Problem statement — What are the lines from the one with "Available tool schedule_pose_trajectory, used" through the one with "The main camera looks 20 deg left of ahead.", inclusive? Output them exactly, and leave out the pictures.

Extracted records —
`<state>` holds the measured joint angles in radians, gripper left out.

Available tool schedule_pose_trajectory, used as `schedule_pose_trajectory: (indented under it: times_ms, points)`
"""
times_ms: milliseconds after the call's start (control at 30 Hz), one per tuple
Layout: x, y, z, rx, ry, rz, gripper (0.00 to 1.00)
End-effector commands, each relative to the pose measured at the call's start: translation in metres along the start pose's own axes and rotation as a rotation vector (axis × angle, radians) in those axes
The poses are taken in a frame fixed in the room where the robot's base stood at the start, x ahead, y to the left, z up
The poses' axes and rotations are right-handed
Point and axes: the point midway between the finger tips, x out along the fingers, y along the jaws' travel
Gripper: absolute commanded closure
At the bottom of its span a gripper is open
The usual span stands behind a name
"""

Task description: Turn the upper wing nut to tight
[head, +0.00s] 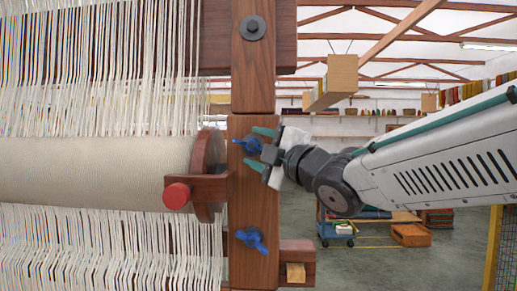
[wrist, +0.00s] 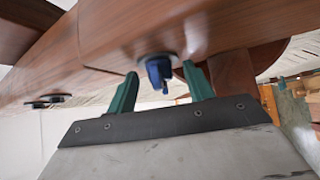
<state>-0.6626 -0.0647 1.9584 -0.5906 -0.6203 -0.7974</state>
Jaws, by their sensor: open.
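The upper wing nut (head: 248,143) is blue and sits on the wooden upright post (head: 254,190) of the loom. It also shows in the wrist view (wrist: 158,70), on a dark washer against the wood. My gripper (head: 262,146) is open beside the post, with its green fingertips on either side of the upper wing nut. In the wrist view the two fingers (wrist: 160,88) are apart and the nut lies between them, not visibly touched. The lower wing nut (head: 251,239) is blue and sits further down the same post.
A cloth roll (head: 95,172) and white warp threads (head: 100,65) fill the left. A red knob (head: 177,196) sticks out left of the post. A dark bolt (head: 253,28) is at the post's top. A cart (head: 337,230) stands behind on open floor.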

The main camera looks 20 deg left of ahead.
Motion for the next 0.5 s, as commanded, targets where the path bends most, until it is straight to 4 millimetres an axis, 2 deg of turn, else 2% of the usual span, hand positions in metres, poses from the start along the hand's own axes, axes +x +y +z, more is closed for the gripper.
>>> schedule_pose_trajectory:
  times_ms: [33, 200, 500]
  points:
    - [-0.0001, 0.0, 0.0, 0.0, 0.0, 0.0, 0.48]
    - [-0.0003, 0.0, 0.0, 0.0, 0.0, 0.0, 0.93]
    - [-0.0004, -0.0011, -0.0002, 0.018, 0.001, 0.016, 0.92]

==

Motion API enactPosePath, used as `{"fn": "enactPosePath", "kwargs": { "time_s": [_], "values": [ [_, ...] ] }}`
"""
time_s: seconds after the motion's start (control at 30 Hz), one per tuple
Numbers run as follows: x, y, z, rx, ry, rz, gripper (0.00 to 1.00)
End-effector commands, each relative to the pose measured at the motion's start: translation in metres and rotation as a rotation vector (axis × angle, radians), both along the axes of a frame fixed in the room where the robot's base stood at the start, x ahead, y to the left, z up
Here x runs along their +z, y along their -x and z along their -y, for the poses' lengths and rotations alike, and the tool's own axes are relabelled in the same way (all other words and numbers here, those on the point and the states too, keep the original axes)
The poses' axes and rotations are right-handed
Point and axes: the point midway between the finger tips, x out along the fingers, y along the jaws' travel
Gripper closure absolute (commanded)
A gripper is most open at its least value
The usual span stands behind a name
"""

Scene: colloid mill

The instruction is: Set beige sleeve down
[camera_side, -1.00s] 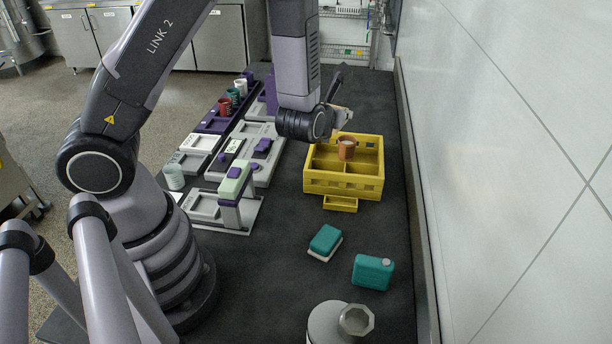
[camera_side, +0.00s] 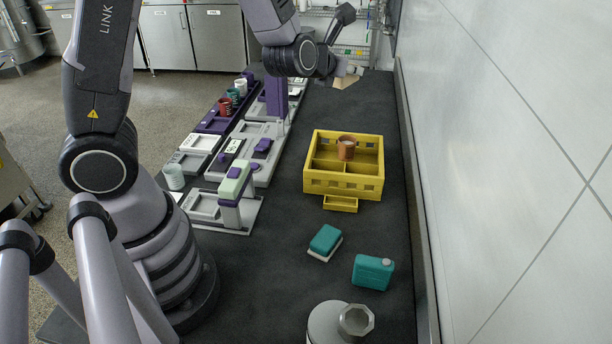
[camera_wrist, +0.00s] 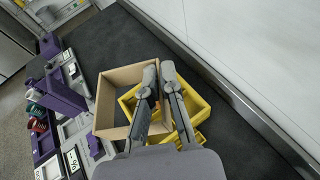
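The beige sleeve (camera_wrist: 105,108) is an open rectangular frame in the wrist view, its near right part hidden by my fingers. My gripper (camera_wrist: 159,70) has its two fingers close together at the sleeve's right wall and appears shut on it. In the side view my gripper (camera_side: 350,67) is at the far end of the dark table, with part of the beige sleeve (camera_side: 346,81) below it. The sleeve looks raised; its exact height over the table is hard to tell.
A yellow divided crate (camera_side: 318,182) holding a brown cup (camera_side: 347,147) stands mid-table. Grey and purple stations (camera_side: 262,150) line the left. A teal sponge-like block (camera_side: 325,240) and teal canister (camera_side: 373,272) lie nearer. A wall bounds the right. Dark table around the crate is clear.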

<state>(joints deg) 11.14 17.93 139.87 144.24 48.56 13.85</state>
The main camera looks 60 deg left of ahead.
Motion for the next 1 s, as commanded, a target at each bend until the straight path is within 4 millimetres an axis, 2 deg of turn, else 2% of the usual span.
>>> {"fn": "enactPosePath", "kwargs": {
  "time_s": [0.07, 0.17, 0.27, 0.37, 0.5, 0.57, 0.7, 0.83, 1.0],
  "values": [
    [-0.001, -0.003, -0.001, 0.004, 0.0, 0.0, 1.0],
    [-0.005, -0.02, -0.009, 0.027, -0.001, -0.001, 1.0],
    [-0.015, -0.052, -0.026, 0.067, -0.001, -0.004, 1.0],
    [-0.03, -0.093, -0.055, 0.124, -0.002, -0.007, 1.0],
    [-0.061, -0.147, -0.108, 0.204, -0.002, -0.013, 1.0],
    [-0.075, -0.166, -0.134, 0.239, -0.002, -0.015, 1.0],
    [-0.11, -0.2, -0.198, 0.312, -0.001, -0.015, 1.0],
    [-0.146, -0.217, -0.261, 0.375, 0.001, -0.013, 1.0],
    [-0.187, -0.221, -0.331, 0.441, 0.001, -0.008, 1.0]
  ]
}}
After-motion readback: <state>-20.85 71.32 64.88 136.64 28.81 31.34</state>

Complete output —
Available tool schedule_pose_trajectory, used as `schedule_pose_trajectory: (indented under it: times_ms, points)`
"""
times_ms: milliseconds after the call's start (control at 30 Hz), one per tuple
Layout: x, y, z, rx, ry, rz, gripper (0.00 to 1.00)
End-effector commands, each relative to the pose measured at the call's start: translation in metres along the start pose's own axes and rotation as a rotation vector (axis × angle, radians) in those axes
The poses are taken in a frame fixed in the room where the robot's base stood at the start, x ahead, y to the left, z up
The poses' axes and rotations are right-handed
Point and axes: the point midway between the finger tips, x out along the fingers, y along the jaws' travel
Gripper: absolute commanded closure
At the bottom of its span a gripper is open
The usual span stands behind a name
"""

Task description: Turn the upper wing nut to tight
[head, +0.00s] 
[wrist, +0.00s] 
<state>-0.6626 -0.0647 1.9584 -0.5906 -0.6203 -0.7974</state>
Jaws, by their sensor: open.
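The upper wing nut (head: 248,143) is blue and sits on the wooden upright post (head: 254,190) of the loom. It also shows in the wrist view (wrist: 158,70), on a dark washer against the wood. My gripper (head: 262,146) is open beside the post, with its green fingertips on either side of the upper wing nut. In the wrist view the two fingers (wrist: 160,88) are apart and the nut lies between them, not visibly touched. The lower wing nut (head: 251,239) is blue and sits further down the same post.
A cloth roll (head: 95,172) and white warp threads (head: 100,65) fill the left. A red knob (head: 177,196) sticks out left of the post. A dark bolt (head: 253,28) is at the post's top. A cart (head: 337,230) stands behind on open floor.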

The main camera looks 20 deg left of ahead.

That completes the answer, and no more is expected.